● **Written task**: Look through the data below and return each line where "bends" appears.

+++ Given records

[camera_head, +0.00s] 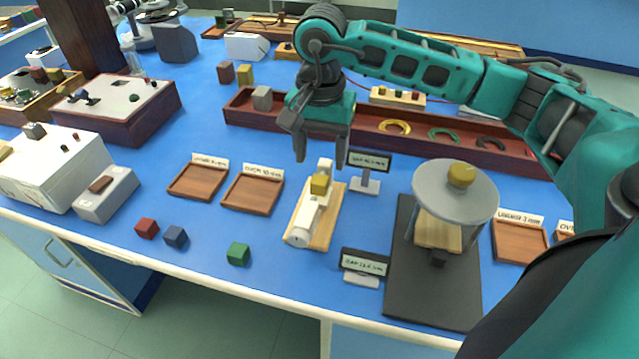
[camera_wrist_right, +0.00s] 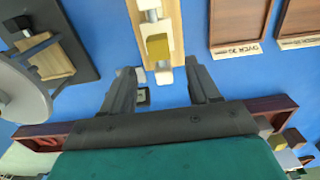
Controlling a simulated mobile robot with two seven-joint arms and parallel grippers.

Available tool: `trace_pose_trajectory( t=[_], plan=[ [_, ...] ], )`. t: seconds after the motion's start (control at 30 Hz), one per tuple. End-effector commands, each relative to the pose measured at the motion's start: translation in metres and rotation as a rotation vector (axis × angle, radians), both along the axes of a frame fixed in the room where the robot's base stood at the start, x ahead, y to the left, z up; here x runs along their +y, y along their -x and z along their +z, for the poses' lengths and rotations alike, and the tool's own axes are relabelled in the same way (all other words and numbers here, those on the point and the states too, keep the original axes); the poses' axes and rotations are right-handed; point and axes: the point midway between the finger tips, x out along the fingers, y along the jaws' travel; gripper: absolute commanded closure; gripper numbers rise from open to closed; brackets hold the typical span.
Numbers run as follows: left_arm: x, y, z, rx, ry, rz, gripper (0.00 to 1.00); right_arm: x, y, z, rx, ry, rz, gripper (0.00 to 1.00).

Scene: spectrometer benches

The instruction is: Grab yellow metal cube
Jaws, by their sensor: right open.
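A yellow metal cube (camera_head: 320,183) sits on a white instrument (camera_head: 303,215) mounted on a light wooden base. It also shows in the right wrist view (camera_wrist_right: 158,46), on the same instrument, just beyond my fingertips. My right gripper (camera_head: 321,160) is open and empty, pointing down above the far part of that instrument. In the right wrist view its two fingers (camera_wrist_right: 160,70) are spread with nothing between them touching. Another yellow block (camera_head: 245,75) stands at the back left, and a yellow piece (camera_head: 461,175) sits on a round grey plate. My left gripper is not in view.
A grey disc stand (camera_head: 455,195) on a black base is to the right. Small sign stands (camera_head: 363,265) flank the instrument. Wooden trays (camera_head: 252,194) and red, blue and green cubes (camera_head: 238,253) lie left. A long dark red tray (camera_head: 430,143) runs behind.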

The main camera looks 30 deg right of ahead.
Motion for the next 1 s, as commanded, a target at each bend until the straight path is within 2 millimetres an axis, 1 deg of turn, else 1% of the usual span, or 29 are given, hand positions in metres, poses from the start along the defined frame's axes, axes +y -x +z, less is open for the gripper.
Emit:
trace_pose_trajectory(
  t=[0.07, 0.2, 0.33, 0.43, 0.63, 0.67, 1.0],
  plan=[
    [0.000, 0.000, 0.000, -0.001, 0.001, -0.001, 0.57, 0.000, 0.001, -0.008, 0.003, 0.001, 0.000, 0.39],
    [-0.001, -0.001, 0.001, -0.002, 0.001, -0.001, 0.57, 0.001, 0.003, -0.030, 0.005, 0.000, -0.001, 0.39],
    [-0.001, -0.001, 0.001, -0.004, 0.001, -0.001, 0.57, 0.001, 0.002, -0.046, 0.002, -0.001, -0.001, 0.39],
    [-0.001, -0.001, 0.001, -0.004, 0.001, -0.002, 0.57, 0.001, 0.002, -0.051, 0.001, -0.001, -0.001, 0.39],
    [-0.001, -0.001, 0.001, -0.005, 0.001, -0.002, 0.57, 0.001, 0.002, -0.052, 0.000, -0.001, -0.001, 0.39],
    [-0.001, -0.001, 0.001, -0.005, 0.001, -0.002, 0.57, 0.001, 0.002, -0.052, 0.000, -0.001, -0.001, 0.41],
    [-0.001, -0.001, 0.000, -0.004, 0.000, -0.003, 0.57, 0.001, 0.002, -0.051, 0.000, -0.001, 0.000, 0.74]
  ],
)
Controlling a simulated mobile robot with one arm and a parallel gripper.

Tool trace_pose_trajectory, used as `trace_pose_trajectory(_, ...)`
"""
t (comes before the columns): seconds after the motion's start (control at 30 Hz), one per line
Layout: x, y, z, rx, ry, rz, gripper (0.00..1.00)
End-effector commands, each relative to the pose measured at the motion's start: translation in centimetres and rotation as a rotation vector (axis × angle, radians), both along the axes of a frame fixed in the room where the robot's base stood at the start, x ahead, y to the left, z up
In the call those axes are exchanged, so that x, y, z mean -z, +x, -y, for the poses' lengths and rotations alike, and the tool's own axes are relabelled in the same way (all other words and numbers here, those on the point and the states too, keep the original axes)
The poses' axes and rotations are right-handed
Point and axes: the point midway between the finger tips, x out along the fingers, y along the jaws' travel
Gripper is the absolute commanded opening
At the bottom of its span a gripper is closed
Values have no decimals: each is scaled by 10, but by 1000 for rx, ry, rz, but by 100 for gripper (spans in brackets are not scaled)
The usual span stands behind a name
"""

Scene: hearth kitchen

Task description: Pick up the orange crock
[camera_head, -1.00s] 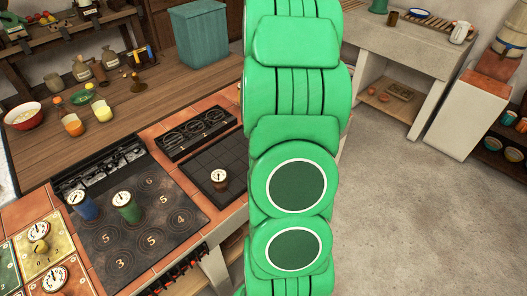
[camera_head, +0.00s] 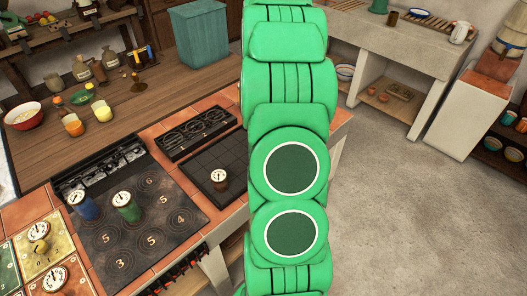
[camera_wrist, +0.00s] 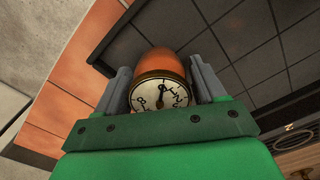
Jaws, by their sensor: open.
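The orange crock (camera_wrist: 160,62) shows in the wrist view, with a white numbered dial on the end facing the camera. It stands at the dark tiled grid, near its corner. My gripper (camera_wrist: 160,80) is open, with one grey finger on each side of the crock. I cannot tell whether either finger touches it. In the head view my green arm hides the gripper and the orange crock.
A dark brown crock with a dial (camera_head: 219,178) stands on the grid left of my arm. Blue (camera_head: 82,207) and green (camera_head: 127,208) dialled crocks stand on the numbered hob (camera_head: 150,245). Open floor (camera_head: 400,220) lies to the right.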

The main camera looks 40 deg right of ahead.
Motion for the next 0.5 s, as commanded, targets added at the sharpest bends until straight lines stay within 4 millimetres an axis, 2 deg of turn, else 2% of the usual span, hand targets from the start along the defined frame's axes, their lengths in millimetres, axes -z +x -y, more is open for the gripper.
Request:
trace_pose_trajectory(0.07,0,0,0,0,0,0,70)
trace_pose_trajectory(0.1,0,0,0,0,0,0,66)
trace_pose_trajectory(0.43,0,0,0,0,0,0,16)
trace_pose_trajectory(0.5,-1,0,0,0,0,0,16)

++++++
+++ Given records

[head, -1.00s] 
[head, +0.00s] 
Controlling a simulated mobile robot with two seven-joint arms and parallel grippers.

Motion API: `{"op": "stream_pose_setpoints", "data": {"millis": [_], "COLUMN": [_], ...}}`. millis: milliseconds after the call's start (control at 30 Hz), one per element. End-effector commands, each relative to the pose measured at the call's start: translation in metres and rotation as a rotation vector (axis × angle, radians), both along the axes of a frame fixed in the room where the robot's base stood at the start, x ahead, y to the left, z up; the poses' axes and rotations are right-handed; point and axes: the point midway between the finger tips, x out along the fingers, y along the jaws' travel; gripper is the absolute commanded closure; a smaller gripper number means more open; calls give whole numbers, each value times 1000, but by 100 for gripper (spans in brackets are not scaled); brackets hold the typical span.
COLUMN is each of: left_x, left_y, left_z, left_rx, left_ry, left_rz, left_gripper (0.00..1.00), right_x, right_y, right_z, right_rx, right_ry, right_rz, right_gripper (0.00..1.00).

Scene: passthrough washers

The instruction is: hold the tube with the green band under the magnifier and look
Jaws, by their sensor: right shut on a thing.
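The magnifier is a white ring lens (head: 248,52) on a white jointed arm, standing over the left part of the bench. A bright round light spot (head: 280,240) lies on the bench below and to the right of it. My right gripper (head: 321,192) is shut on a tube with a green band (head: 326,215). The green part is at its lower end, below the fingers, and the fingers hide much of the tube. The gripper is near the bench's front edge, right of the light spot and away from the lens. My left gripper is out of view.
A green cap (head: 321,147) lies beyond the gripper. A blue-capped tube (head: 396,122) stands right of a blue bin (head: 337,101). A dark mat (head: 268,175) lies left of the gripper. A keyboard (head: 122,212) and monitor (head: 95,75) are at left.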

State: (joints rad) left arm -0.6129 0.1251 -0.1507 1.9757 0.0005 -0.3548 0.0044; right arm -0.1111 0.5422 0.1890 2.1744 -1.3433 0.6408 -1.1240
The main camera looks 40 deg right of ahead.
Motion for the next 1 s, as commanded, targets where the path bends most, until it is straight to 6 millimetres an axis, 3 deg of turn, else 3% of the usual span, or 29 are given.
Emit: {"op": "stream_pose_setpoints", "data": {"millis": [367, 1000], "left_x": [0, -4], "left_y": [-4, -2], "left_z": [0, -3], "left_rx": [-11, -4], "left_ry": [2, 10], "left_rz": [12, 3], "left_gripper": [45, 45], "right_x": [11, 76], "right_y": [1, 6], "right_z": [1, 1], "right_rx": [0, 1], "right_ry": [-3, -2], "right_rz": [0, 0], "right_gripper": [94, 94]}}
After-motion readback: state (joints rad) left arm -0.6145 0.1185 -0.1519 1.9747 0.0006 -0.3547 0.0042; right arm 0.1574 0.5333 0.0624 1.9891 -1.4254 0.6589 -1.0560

++++++

● **Full answer**:
Motion for the next 0.5 s, as commanded, targets added at the sharpest bends until straight lines stay within 4 millimetres an axis, 2 deg of turn, else 2% of the usual span, hand targets from the start along the defined frame's axes, their lengths in millimetres, axes -z +x -y, more is open for the gripper.
Motion for the next 1 s, as commanded, targets where the path bends most, until it is straight to 6 millimetres an axis, 3 deg of turn, else 3% of the usual span, or 29 are given.

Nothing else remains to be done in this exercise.